Requirement
Pick out all lines in the listing holding the string "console" and copy them.

Source data
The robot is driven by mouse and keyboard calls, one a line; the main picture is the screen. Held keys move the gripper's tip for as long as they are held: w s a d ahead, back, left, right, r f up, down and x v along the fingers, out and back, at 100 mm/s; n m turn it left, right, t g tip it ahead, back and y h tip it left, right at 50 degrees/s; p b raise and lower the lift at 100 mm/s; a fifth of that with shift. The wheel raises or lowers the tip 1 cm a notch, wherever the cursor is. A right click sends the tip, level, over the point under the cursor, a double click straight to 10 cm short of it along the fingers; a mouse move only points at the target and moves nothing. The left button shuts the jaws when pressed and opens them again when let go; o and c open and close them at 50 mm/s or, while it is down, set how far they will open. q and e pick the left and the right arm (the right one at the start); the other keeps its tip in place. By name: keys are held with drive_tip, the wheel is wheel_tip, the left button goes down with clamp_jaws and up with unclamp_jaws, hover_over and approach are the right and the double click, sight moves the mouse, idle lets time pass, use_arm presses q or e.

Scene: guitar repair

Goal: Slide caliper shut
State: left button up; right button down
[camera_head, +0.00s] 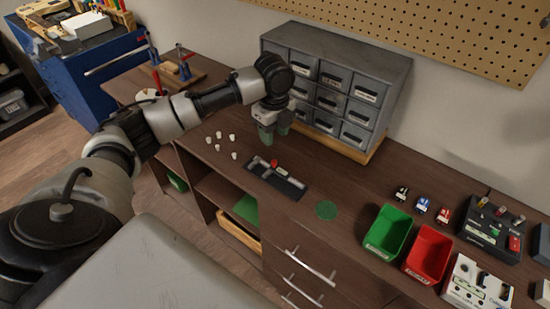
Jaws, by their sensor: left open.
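The caliper (286,178) appears to be the grey piece lying in a dark tray (263,179) on the brown workbench, with a small red part (274,163) standing at it. How far its jaws are apart is too small to tell. My left gripper (273,136) points down above the bench, behind the tray and in front of the drawer cabinet. It is open with nothing seen between its greenish fingers, and it is apart from the caliper. My right gripper is not in view.
A grey drawer cabinet (379,69) stands close behind my left gripper. Several small white knobs (217,147) lie left of the tray. A green disc (326,210), a green bin (388,233) and a red bin (427,254) are to the right. Pedals stand at far right.

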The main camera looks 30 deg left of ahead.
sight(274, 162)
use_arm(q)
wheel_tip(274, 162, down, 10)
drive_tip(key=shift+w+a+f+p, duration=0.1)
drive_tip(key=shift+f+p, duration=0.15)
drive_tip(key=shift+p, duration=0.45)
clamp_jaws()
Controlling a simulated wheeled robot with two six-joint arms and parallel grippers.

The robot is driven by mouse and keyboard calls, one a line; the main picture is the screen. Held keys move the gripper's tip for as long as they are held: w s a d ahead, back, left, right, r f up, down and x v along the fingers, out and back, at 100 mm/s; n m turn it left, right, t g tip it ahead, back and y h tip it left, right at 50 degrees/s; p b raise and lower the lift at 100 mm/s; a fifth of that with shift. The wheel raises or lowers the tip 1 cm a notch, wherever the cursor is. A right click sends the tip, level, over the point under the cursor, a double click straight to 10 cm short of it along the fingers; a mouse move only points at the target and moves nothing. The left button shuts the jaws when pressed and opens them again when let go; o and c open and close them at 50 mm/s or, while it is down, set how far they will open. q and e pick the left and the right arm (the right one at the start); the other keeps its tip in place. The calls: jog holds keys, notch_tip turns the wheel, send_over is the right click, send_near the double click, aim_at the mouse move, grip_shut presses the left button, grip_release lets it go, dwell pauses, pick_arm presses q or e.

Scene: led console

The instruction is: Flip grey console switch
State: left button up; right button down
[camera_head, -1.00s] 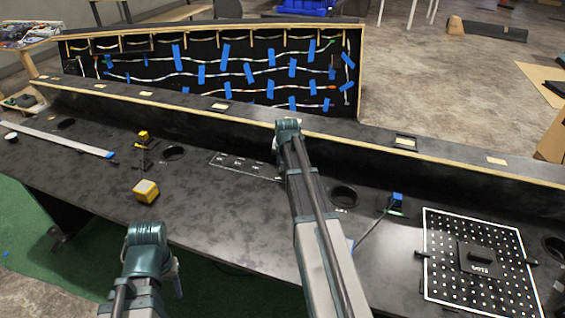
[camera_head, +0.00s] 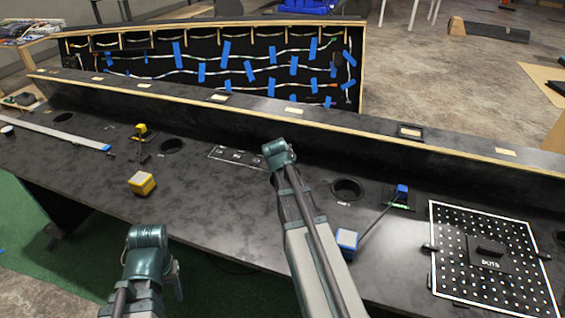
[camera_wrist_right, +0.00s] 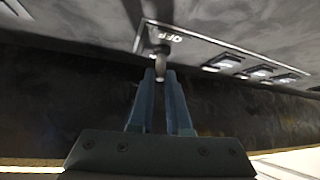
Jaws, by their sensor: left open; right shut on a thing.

Output of the task
Scene: led console
The instruction is: Flip grey console switch

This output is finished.